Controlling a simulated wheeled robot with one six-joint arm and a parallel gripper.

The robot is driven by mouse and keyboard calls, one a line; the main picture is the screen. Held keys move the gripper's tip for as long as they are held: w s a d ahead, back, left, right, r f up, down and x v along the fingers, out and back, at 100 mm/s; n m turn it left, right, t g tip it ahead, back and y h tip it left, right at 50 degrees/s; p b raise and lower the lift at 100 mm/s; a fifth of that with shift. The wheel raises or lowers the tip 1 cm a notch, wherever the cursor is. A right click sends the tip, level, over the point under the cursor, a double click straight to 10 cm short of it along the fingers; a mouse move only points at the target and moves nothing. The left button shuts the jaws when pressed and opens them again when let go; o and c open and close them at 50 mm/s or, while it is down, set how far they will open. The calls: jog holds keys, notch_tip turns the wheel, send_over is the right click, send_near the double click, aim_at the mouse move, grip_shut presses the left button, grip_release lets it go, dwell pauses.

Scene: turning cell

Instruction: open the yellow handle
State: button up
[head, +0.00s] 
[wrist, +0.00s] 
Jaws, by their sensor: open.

- TASK TO COMPLETE:
All of the data above should be transcribed exactly.

- THE SOLUTION:
Controlling a simulated wheeled robot with one six-joint arm and a parallel gripper.

The robot is driven by mouse and keyboard calls, one a line; the main picture is the screen. Held keys move the gripper's tip for as long as they are held: w s a d ahead, back, left, right, r f up, down and x v along the fingers, out and back, at 100 mm/s; n m turn it left, right, t g tip it ahead, back and y h tip it left, right at 50 degrees/s; p b raise and lower the lift at 100 mm/s; a fifth of that with shift. The wheel raises or lowers the tip 1 cm a notch, wherever the cursor is. A right click sends the tip, level, over the point under the cursor, a double click straight to 10 cm short of it along the fingers; a mouse move only points at the target and moves nothing. The left button shuts the jaws when pressed and opens them again when let go; o and c open and close them at 50 mm/s or, while it is down, set how far they will open. The calls: jog holds keys, notch_tip turns the wheel, send_over is the right click, send_near the double click, aim_at the mouse move, grip_shut presses the left button, grip_release lets it go, dwell pauses.

Scene: turning cell

Instruction: open the yellow handle
State: button up
[head, +0.00s] 
[wrist, +0.00s] 
Jaws, by their sensor: open.

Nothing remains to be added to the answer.